Just as my protestations that it doesn't matter are irrelevant (it's an all-pervasive cultural value in which rich women are now expected to be the thinnest -- with the most spa trips and personal trainers -- as opposed to the fattest -- with the most food and indolence). Since we don't live in those earlier times (where there was no penicillin or children's Tylenol but it was attractive to be plump!) we have to deal with our world. It's not a non-issue for our children so it can't be a non-issue for us.

Nagging is not the way to go. It simply never is.

On the other hand, nagging is not (let me repeat, NOT) the way to go. It simply never is. Ask yourself if nagging has ever convinced you to change or has only led to deepening resentment against the nagger. But even more than that, anyone (adult or child) who is significantly overweight in our society knows it. It is a constant source of pain and frustration. Thoughts of what to eat, what not to eat, what they should have eaten, what they shouldn't have eaten, crowd their minds. It's an obsession. And it affects our children's sense of self-worth. Particularly our daughters.
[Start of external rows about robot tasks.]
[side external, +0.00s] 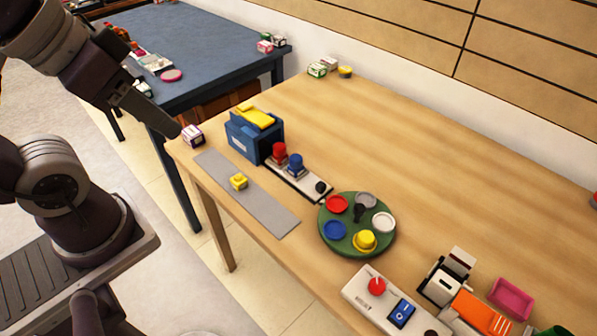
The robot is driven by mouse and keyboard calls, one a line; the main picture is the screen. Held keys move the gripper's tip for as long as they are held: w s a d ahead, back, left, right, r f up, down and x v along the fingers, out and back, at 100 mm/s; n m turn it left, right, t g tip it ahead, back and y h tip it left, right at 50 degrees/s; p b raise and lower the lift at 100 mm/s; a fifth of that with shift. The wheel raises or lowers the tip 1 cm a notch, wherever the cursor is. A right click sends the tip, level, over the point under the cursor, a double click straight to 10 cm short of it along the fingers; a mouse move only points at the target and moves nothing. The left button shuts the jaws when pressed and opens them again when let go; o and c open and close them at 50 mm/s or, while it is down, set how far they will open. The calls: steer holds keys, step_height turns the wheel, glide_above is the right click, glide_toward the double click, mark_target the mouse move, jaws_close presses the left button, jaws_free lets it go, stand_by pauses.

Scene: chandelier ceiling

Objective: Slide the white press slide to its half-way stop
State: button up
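A small device with a black base (427,291) stands at the lower right of the wooden table. A white block (446,283) sits on it, with a pale upright plate (460,259) behind. This white block looks like the press slide, but its position along its travel is too small to tell. An orange ribbed part (482,312) lies right beside it. My gripper (176,130) is at the upper left, over the table's left corner, far from the device.
Between my gripper and the device are a blue box with a yellow top (255,135), a grey strip (245,190), a red-and-blue knob base (297,179), a green round tray (357,251) and a white switch panel (360,293). The table's back middle is clear.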

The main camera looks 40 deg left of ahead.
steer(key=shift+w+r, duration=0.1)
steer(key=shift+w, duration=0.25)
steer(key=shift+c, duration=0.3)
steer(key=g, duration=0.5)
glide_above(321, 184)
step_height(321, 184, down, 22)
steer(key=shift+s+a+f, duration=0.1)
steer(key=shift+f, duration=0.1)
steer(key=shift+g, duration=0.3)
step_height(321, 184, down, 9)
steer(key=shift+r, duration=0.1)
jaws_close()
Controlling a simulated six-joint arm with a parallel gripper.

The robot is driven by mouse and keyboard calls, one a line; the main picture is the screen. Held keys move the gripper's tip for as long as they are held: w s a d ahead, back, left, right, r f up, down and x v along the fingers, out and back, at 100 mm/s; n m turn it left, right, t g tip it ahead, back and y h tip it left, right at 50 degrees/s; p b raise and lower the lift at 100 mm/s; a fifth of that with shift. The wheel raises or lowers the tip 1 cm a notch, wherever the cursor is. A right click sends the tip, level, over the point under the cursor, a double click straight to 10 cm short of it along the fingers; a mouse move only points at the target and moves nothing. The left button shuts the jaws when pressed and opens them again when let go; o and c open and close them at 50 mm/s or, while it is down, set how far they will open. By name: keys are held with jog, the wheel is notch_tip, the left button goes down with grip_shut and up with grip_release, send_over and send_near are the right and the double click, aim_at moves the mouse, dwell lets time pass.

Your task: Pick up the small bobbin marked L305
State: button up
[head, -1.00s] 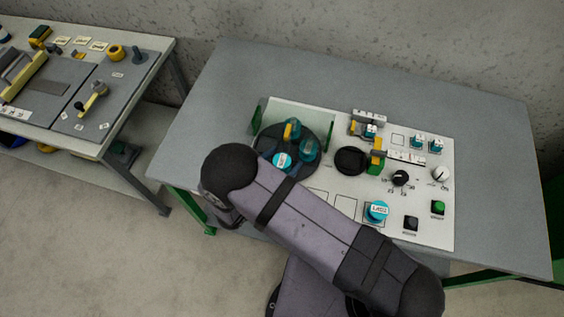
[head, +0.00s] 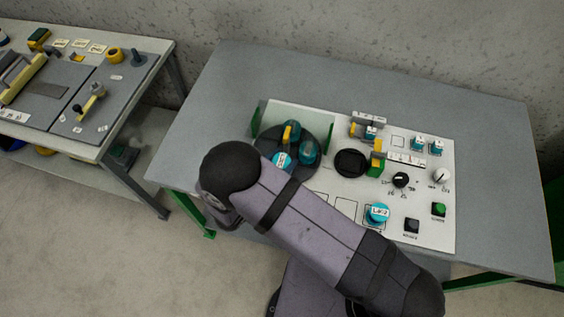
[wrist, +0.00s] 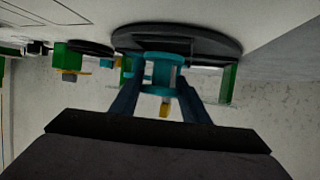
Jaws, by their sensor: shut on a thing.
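In the wrist view my gripper (wrist: 160,84) has its two fingers on either side of a teal bobbin (wrist: 162,73), shut on it. This bobbin is just at the dark round turntable (wrist: 205,42); I cannot tell whether it still touches it. In the head view the black turntable (head: 268,150) carries teal bobbins, one with a white label (head: 281,159) beside my arm and another behind it (head: 307,152). My gripper is hidden behind my arm there. The labels are too small to read surely, so I cannot confirm L305.
A labelled teal bobbin (head: 377,213) stands at the panel's front. The white panel (head: 330,118) also bears a black round recess (head: 350,163), a yellow-green block (head: 376,160), knobs and small teal pieces (head: 418,143). A green post (head: 255,122) stands left of the turntable. The grey table's back is clear.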

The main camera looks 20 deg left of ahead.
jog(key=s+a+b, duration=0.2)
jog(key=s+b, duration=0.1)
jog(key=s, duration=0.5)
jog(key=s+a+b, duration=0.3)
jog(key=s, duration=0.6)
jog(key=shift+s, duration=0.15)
The last thing this child needs is a parent pointing this weight issue out to him or her. You really thought she was oblivious? He just needed you to tell him? A child whose self-esteem is already in jeopardy needs support (this is actually true of all issues), not criticism. In fact, even a confident child needs support, not criticism.

It's painful to watch our children struggle. We hurt when they hurt. Not-so-subtle hints, exercise programs, diet coaches may make us feel like we're doing something constructive. But here's an important parenting tip. It's not about how it makes us feel. It's about how our children feel. And how do they feel after those oh-so-helpful suggestions? Lousy -- and alone.
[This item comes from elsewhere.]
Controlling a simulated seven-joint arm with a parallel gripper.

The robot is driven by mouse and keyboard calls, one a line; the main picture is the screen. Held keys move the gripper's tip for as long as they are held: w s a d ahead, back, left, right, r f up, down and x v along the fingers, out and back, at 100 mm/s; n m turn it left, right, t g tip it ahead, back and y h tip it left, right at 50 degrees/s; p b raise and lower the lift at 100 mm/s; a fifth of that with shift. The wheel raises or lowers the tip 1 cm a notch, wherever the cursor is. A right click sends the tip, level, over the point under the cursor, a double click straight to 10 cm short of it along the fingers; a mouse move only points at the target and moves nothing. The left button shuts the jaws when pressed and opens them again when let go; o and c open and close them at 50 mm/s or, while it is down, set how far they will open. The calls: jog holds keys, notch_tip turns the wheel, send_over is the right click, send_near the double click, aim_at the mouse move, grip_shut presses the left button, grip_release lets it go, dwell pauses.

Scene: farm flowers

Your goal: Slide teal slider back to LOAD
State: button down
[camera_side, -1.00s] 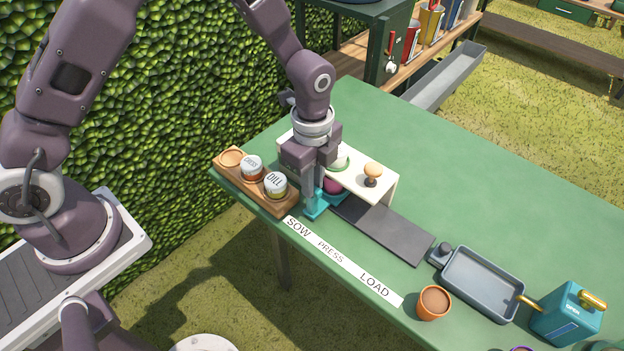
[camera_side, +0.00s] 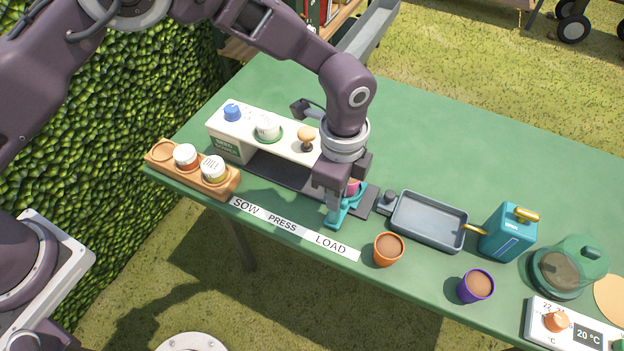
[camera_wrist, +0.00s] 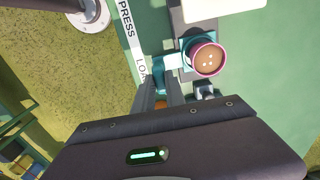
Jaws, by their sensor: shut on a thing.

There are, in my imperfect experience as a parent and as an overweight child, only two things a parent can do. Three if you include the ever present need for prayer.

The first is to fill the house with healthy alternatives. I don't advocate removing treats because I think it creates out-of-control cravings (hoarded chocolate, eating cookies in the closet – you've heard the stories) but there should be a lot of fruit and vegetables and healthy snacks around. Our children should have choices. But how they exercise them is still in their hands.

The second -- and harder, yet more important --– tip is to have patience. Of course this applies to everything in parenting and is a constant challenge. Most of us will reach that point in our lives where self-discipline is an easier muscle to flex. Some of my girls changed their weight -- and themselves in other ways too -- as they transitioned from elementary school to high school. Some did it in seminary in Israel (although for others the opposite was true!) And some as they approached dating and marriage.

It wasn't a result of nagging or pressure. It was just the right time. We've all experienced in our own lives times when self-control seems easier than at other times. When it does we have to grab it and hold on for dear life.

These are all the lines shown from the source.